Каким бы справедливым ни казался тезис о том, что именно 1990-е годы стали периодом крушения языковых норм, по отношению к поэтике отдельных авторов он должен приниматься с рядом оговорок, имея в виду предвосхищения и разновременность возникновения многих поэтологических явлений. Прежде всего, обращает на себя внимание то обстоятельство, что некоторые «избранные» авторы более раннего поколения, возможно, предвидели и даже подготавливали и инициировали грядущие крупномасштабные нарушения норм в популярной и массовой культуре. Большинство из них можно в той или иной мере отнести к контексту московского концептуализма – к тем, кто принял самое активное участие в подготовленном Виктором Ерофеевым сборнике «Русские цветы зла»[16]. Репутацию наиболее радикального из этих писателей, художников и теоретиков заслужил Владимир Сорокин. Ерофеев характеризует его так: «Ведущий монстр новой русской литературы <…> он взрывает их (тексты. – Д. У.) сломом повествования, матом, предельным сгущением текста-концентрата, состоящего из сексуальной патологии, тотального насилия, вплоть до каннибализма и некрофилии»[17].
Эта характеристика весьма репрезентативна для восприятия сочинений Сорокина; даже симпатизирующие ему критики не могут удержаться от того, чтобы не назвать Сорокина «жестоким талантом» (Grausames Talent)[18] или enfant terrible[19]. Что же касается менее благожелательно настроенных читателей, то они находят его тексты элитарными[20] и/или скучными[21], что в свою очередь вынуждает его защитников прибегать к диалектической уловке – рассматривать подобные высказывания как апотропеическую реакцию шокированных читателей, не желающих понимать специфическую значимость сорокинских текстов[22].
Чтобы показать взаимообусловленность крушения языковой и литературной нормы, я попытаюсь проанализировать различные периоды творчества Сорокина в связи с соответствующими им по времени процессами языкового и политического развития России.
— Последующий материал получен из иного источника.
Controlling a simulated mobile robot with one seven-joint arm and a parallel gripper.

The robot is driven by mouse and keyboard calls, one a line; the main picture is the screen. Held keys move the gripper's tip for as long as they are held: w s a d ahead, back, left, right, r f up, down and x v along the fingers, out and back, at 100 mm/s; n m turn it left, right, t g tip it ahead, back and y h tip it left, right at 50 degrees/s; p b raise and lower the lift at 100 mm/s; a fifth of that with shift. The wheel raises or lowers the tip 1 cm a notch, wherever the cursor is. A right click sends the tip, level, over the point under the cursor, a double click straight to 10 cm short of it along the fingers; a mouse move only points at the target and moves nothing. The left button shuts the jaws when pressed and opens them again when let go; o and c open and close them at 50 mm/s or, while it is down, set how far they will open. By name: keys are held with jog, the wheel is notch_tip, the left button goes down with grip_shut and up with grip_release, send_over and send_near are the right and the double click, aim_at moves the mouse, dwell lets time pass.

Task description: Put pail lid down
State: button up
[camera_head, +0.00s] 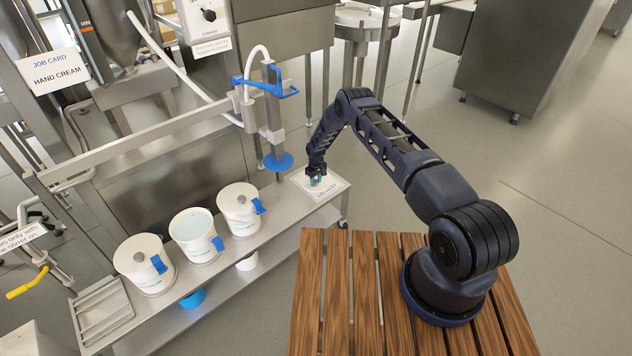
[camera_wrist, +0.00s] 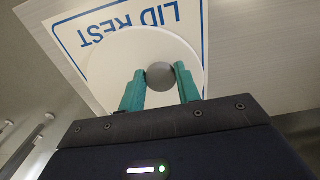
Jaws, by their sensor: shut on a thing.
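My gripper (camera_head: 316,178) is over the far right end of the steel shelf, at the lid rest plate (camera_head: 338,184). In the wrist view my gripper's green fingers (camera_wrist: 160,70) are shut on the grey knob (camera_wrist: 160,77) of the round white pail lid (camera_wrist: 112,62). The lid lies over the lid rest plate (camera_wrist: 72,38), covering much of it inside the blue border; the words LID REST stay visible. I cannot tell whether the lid touches the plate. The middle pail (camera_head: 205,248) stands open on the shelf, with pale contents.
A lidded pail (camera_head: 150,275) stands left of the open one and another lidded pail (camera_head: 238,220) to its right. A filling nozzle with a blue disc (camera_head: 278,161) hangs between the right pail and my gripper. A wooden slatted table (camera_head: 337,290) is in front.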

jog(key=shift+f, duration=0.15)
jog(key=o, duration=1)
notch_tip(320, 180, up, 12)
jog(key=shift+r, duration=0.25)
Такой подход обещает быть плодотворным по отношению именно к Сорокину, «ведущему монстру новой русской литературы», поскольку его творчество охватывает большой период времени до и после крушения языковых норм, а также потому, что в среде критиков в последнее время утвердилось мнение о наличии перемен в его поэтике. Более того, политическая, социальная и языковая норма является главным «протагонистом» одного из первых сорокинских текстов – «Нормы».
Сорокинская норма
«Роман» Сорокина под названием «Норма» (1979–1983), состоящий из восьми разнородных частей, посвящен множеству советских репрессивных норм[23]: «Я СВОЮ НОРМУ ВЫПОЛНИЛ! МЫ СВОЮ НОРМУ ВЫПОЛНИЛИ! <…> ТЫ СВОЮ НОРМУ ВЫПОЛНИЛ?»[24] Вторая часть книги, охватывающая всю жизнь советского человека, представляет собой перечень, который развертывается на сорок страниц и состоит из сочетания слова нормальный с различными существительными – от рождения до смерти: «Нормальные роды / нормальный мальчик / нормальный крик / <…> / нормальная смерть»[25]. В первой части книги социальные нормы представлены в виде брикетов сухих экскрементов, которые люди должны поглощать. Письма к Мартину Алексеевичу, составляющие пятую часть «Нормы», – это тексты, где непрерывно нарастает поток матерных слов. Предложения становятся все короче («Я тебя ебал говно»[26]), вплоть до того, что практически не остается обычных слов («Я гад ебыла гад магы»[27]). Последние четыре страницы покрыты одинаковыми буквенными строчками, состоящими из междометия «а»: «aaaaaaaaaaaaaaaaaaaaaaaaaaaaaaaaaaaaaaaaaaaaaaaaaaaaaaaaaaaaaaaaaaaaaaaaaaaa»[28]. Этот текст говорит о том, что существует только один способ избежать репрессивных норм: показать, что сама природа нормы – это насилие над языком. Салли Лэрд прямо связывает эти приемы литературного расчленения с социальной ситуацией:
…произведения Сорокина, в частности, могут быть прочитаны как страстный ответ обществу, построенному на лицемерии и фальши, где грандиозные претензии на моральную правоту сочетаются с едва ли не беспрецедентной способностью к насилию. В подобном обществе сам язык подвергается надругательству и, вместо того чтобы служить средством общения, становится инструментом контроля и отрицания. Насилие совершается как над значением, так и над человеческими жизнями.
Произведение Сорокина «вос-производит» это насилие на нескольких уровнях. <…> Тот шок, который эти сцены (изнасилование, убийство, инцест, каннибализм, расчленение, садомазохизм, копрофилия и дефекация. – Д. У.) вызывают, однако, связан, прежде всего, с языковыми смещениями[29].
«Норма», как и другие ранние сорокинские тексты, нарушающие нормы, восходят к концу 1970-х – началу 1980-х годов: это «Первый субботник» (1979–1984) и «Очередь» (1983), за которыми последовали «Тридцатая любовь Марины» (1982–1984), «Роман» (1985–1989), «Месяц в Дахау» (1990) и «Сердца четырех» (1991). Деструктивные тенденции этих прозаических текстов, таким образом, предшествовали крушению языковых норм. При этом они не оказали никакого влияния на массовую культуру.